Sir Xsarus wrote:
You're also missing the most common case. Guy knocks up his girlfriend, then they break up. Then he wants nothing to do with her or the child. Since they weren't married, she has to employ legal action to try to force paternal responsibility on him. If he moves, or doesn't have a permanent address, or in any other way avoids this, it's nearly impossible for her to accomplish. And she has to prove he's the father, which requires some form of paternity test. And frankly, she also may not think it's worth the effort anyway.
I think you're pulling this fact out of your ass.
Is it, or is it not a fact that by default, if a woman who gives birth is married, her husbands is automatically assumed to be the father of the child for legal purposes? There's no need for additional legal action, right? I'm making a true statement that we all **** well know is true, so why the tap dance?
You're basically saying that out of marriage there isn't a good legal recourse and that it's way way more difficult then the exact same situation where the two people are married.
Let's leave off "good legal recourse", since that's subjective. There is legal recourse for a single mother to ensure that the father of her child takes legal responsibility for the child. But it requires direct action on her part. We can speculate as to how much more difficult it is, but it absolutely *is* more difficult.
I guess I"m just not sure what you're really arguing about, much less why. Ignoring cases where the father has died (which apply equally anyway), how many children born to married women don't have a legally recognized father? Zero, right? Is the number of children born to single mothers who don't have a legally recognized father also zero? I mean, I don't know the percentage right off the top of my head, but we both know that it's greater than zero. I'm going to go out on a limb and say that it's probably quite a bit greater than zero.

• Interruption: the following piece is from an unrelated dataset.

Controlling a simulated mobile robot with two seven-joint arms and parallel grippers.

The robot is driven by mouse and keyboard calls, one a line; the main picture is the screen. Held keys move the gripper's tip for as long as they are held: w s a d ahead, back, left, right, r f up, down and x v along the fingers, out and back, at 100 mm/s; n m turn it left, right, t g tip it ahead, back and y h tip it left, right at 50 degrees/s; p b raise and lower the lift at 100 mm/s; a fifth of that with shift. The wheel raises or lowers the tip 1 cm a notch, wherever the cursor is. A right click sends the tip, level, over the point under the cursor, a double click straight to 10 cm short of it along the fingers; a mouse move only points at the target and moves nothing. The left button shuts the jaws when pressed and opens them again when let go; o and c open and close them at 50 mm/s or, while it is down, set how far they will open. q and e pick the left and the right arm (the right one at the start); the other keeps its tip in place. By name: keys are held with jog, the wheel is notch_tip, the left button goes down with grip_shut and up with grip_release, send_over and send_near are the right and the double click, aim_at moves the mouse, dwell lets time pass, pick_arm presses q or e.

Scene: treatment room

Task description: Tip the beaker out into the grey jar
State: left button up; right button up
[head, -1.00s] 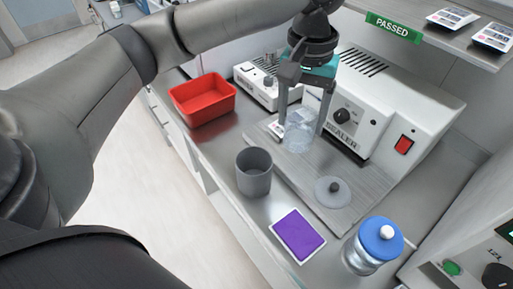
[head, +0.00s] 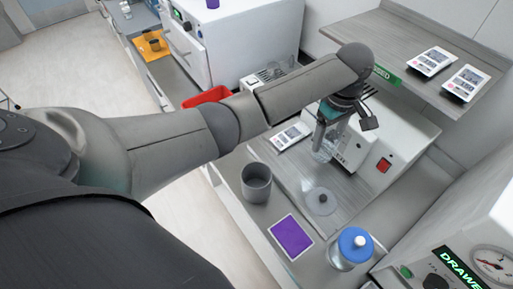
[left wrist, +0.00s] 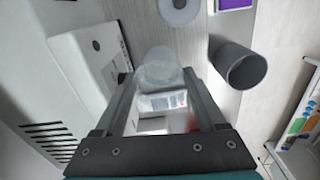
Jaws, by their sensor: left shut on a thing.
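The clear beaker (head: 324,150) is between the fingers of my left gripper (head: 326,132), in front of the white sealer. The gripper is shut on it. In the left wrist view the beaker (left wrist: 160,66) shows between the fingertips (left wrist: 160,78). It looks roughly upright; its contents are hard to make out. The grey jar (head: 257,184) stands open on the counter, left of and nearer than the beaker, apart from it. The jar also shows right of the fingers in the left wrist view (left wrist: 238,66). My right gripper is not in view.
A round lid with a knob (head: 320,202) lies on the board near the jar. A purple pad (head: 291,238) and a blue-lidded jar (head: 351,249) are nearer. A red tray (head: 206,96) is partly behind my arm. The sealer (head: 378,135) stands behind.

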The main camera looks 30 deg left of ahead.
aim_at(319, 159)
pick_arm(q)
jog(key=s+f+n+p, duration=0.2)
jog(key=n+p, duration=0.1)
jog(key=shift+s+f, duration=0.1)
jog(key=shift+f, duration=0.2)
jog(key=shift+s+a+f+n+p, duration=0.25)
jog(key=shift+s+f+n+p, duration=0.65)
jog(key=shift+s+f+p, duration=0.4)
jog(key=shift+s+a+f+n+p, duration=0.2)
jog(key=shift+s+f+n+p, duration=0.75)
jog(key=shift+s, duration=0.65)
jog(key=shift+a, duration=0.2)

Marriage makes that percentage zero. Thus, it provides legal protection for the child from that state. Obviously, it doesn't protect them if their father dies, or if their father ignores his responsibility. But it at least ensures that someone
is always listed as the legally recognized the father of that child. Assuming that we place any importance on that at all, this is kinda important.
Maybe this is the case, but I'm going to need some actual laws or cases to establish this.

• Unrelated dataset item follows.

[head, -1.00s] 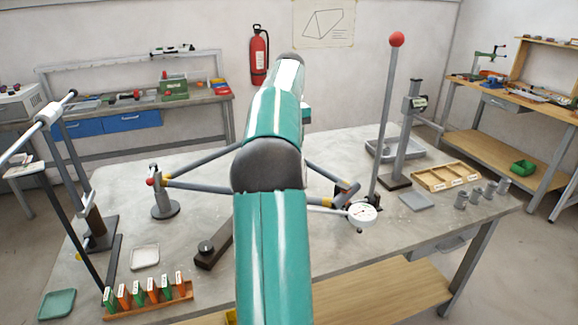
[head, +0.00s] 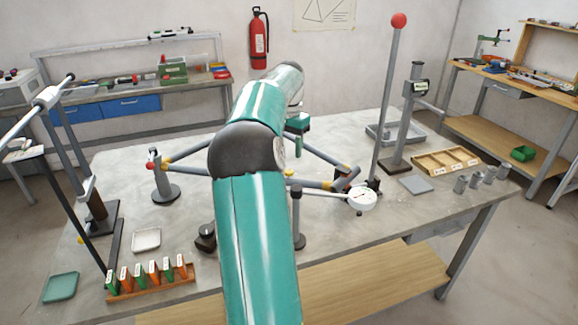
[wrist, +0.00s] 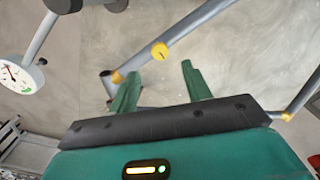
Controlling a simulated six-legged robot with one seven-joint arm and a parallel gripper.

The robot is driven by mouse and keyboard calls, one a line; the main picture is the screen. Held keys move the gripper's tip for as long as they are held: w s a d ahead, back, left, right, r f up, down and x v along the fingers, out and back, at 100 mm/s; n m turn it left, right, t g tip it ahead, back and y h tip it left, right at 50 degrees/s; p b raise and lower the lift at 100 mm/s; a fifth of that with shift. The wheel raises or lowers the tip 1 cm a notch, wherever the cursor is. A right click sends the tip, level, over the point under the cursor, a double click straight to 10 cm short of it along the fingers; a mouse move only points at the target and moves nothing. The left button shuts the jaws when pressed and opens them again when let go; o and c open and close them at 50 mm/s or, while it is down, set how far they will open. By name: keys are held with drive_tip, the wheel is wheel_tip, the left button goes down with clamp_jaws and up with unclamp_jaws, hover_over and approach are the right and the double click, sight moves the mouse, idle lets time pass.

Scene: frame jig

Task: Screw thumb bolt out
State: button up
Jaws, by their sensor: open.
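My gripper (wrist: 160,72) is open and empty in the wrist view, its two green fingers spread over the table. A round yellow piece (wrist: 159,50), possibly the thumb bolt, shows on a grey tube of the frame just beyond the fingertips, apart from them. In the head view the grey tube frame (head: 318,157) with yellow bands lies partly behind my arm, and a small yellow spot (head: 289,172) shows beside the arm.
A dial gauge (head: 361,199) and a tall red-topped rod (head: 388,110) stand right of the frame. A dark-topped post (head: 298,220) stands in front. A rack of labelled blocks (head: 150,283) is front left; a wooden tray (head: 445,162) is right. The table (head: 210,140) behind is fairly clear.

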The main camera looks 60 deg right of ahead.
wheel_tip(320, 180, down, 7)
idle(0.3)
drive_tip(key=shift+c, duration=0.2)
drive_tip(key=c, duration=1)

Establish what? That if a married woman gives birth, her husband is automatically considered the legal father (and half guardian) of the child? Or that if a single woman gives birth no one is automatically considered the legal father of the child?
I didn't think that was in question. Is it? Why? How do you think the laws work?
Remember, this isn't a one night stand, it's two people in a relationship, who then break up after there is a kid. To make it easier, you don't have to consider details about actually getting a divorce, the guy just runs off in both situations.
I'm not sure what you're asking. It seems like you're trying to complicate this too much. It's really very simple. If the woman is married when she gives birth (and btw, most (all?) states prohibit divorce during a pregnancy), legal paternity of the child is established because of the state of marriage that exists. The husband is automatically the father. If the woman is not married paternity is not automatically established at birth and additional legal action must be taken (by both parties) to establish paternity.
Why is this confusing to you? I honestly don't understand what case you're arguing or why you think it matters. Everything else being equal, a child is less likely to suffer without a father if there is a legal establishment of paternity at some point. Marriage between the child's parents guarantees that paternity is established. Absence of a marriage makes it a **** shoot. I just can't figure out how many different ways I have to explain this to get you to understand. Everything else being equal, a child born to married parents is more legally protected in this regard than one that is born to a single mother.
Again, I thought I didn't need to argue this point. Seemed like something everyone would understand and accept right off the bat. Is there really this much confusion about how marriage affects paternity? I thought everyone understood this.